Now we can rest easy. The Department of Homeland Security (DHS) has announced that Afghan refugees who arrived in the U.S. before last week, specifically March 15, will now have Temporary Protected Status (TPS) for the next 18 months.
This means that they cannot be deported, and so no racist, redneck, xenophobic MAGA-hat-wearing yahoos will be able to do anything about Biden’s handlers’ marvelous multicultural initiative until at least 2024. As we must so often ask about Biden projects, once again, what could possibly go wrong?
DHS Secretary Alejandro Mayorkas explained that it was simply a matter of paying back these people who had done so much for us: “This TPS designation will help to protect Afghan nationals who have already been living in the United States from returning to unsafe conditions,” he said. “Under this designation, TPS will also provide additional protections and assurances to trusted partners and vulnerable Afghans who supported the U.S. military, diplomatic, and humanitarian missions in Afghanistan over the last 20 years.”
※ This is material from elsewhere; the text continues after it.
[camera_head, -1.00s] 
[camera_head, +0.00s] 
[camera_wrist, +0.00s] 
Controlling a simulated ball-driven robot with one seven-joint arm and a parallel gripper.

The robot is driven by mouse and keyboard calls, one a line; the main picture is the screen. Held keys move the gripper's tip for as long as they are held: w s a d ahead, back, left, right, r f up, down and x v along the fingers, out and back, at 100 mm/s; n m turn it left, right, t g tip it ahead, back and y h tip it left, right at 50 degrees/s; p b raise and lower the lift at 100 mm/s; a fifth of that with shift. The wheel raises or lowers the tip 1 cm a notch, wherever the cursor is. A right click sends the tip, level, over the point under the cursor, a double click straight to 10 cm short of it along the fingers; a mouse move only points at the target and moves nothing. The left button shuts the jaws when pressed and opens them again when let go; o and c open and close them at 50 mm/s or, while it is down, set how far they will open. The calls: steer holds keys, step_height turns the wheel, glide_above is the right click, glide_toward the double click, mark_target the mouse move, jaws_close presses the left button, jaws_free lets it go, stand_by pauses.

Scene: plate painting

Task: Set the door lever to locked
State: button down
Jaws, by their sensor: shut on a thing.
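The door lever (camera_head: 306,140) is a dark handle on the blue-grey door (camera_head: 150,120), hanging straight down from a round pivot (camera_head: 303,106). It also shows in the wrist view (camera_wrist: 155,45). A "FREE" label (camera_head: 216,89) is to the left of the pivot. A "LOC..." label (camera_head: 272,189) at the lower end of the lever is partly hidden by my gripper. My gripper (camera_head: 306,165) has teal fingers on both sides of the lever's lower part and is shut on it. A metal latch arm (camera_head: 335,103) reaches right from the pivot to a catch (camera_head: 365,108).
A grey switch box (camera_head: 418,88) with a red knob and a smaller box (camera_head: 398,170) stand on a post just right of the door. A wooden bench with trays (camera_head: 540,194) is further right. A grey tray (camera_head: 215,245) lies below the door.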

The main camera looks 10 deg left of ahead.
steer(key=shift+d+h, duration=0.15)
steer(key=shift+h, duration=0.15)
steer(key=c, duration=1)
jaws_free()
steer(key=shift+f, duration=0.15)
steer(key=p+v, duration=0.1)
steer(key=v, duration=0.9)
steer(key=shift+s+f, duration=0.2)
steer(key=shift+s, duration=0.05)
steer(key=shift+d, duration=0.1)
Now, wait a minute. Mayorkas stated in late September 2021 that 60,000 Afghans had been brought to the United States by that time, including nearly 8,000 who were American citizens or residents of the country, and 1,800 had Special Immigrant Visas (SIV) issued to them for aiding the U.S. military in Afghanistan. What about the rest? Mayorkas explained:
Of the over 60,000 individuals who have been brought into the United States [from Afghanistan]—and I will give you approximate figures and I will verify them, approximately 7 percent have been United States citizens. Approximately 6 percent have been lawful permanent residents. Approximately 3 percent have been individuals who are in receipt of the Special Immigrant Visas. The balance of that population are individuals whose applications have not yet been processed for approval who may qualify as SIVs and have not yet applied, who qualify or would qualify—I should say—as P-1 or P-2 refugees who have been employed by the United States government in Afghanistan and are otherwise vulnerable Afghan nationals, such as journalists, human rights advocates, et cetera.
The upshot of this is that over 80% of the Afghan evacuees were neither American citizens nor SIV holders. So who are they? No one knows. But the point is that they are not the people who “supported the U.S. military, diplomatic, and humanitarian missions in Afghanistan over the last 20 years.” If they had been, they would have had SIVs.